The parity operator for parafermions and parabosons

TL;DR

This paper extends the algebraic framework of parafermions and parabosons by incorporating a parity operator, revealing connections to orthogonal Lie algebras and superalgebras and analyzing their Fock space representations.

Contribution

It introduces a new algebraic structure with a parity operator for parafermions and parabosons, linking them to orthogonal and orthosymplectic Lie (super)algebras.

Findings

Parafermions with P form the orthogonal Lie algebra so(2n+2).

Parabosons with P form the orthosymplectic Lie superalgebra osp(2|2n).
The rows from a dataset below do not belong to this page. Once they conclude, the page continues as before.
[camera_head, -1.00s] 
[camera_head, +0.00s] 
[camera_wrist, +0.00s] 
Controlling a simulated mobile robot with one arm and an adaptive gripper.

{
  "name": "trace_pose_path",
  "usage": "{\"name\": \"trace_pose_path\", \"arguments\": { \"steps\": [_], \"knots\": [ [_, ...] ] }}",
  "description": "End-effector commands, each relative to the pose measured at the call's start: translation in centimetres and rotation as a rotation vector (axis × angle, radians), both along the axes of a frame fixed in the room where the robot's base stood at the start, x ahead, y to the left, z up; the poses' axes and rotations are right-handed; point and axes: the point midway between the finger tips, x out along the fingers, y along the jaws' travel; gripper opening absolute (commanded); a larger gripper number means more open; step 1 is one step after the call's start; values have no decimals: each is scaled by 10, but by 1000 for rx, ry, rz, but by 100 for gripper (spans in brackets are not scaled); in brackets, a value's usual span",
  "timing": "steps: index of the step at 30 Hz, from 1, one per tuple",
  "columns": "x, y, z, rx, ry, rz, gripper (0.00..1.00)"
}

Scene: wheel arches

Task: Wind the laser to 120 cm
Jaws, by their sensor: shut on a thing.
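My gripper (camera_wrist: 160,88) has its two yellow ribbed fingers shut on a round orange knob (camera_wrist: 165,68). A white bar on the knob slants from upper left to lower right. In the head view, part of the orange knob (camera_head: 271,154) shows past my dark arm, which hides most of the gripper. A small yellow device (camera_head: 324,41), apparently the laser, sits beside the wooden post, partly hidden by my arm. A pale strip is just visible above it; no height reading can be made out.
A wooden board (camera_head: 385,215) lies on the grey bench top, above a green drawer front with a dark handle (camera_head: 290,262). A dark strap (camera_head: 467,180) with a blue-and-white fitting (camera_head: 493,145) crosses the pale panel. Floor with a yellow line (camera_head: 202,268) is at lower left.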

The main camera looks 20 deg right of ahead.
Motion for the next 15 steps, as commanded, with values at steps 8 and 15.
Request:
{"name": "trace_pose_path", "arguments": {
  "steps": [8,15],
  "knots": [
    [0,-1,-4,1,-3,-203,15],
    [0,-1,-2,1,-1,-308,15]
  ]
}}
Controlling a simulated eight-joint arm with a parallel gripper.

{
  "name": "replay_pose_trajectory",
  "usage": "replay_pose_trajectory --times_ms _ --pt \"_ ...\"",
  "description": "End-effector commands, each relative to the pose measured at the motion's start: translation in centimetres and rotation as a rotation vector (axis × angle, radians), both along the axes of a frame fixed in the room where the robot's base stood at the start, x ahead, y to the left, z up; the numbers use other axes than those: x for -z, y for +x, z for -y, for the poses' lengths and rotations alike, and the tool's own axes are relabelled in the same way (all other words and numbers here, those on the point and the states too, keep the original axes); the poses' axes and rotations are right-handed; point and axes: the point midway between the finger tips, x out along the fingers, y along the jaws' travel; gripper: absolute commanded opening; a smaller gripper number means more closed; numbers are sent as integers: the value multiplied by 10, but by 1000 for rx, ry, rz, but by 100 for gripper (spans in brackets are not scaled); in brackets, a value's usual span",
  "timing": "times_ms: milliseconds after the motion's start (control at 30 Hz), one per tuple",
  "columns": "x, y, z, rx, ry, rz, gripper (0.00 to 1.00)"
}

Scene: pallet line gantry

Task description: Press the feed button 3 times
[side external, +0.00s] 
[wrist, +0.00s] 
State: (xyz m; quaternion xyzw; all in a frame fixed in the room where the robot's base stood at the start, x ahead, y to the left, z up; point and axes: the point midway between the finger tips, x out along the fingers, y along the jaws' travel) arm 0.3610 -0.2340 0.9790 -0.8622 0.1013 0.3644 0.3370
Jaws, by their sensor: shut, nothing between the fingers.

Spectrum of P relates to Green's order of statistics p.

Abstract

In this paper we reexamine the definition of parafermions and parabosons by means of Green's triple relations, and extend these relations by including a parity operator $P$ which is also determined by means of triple relations. As a consequence, we are dealing with new algebraic structures. It is shown that the algebra underlying a set of $n$ parafermions together with $P$ is the orthogonal Lie algebra $so(2n+2)$. The Fock spaces correspond to particular irreducible representations of $so(2n+2)$, and the action of $P$ in these spaces leads to interesting observations. Next, we show that the algebra underlying a set of $n$ parabosons together with $P$ is the orthosymplectic Lie superalgebra $osp(2|2n)$. In this case, the Fock spaces correspond to certain irreducible infinite-dimensional representations of $osp(2|2n)$. Both for parafermions and parabosons the spectrum of $P$ is closely related to the so-called order of statistics $p$, introduced by Green.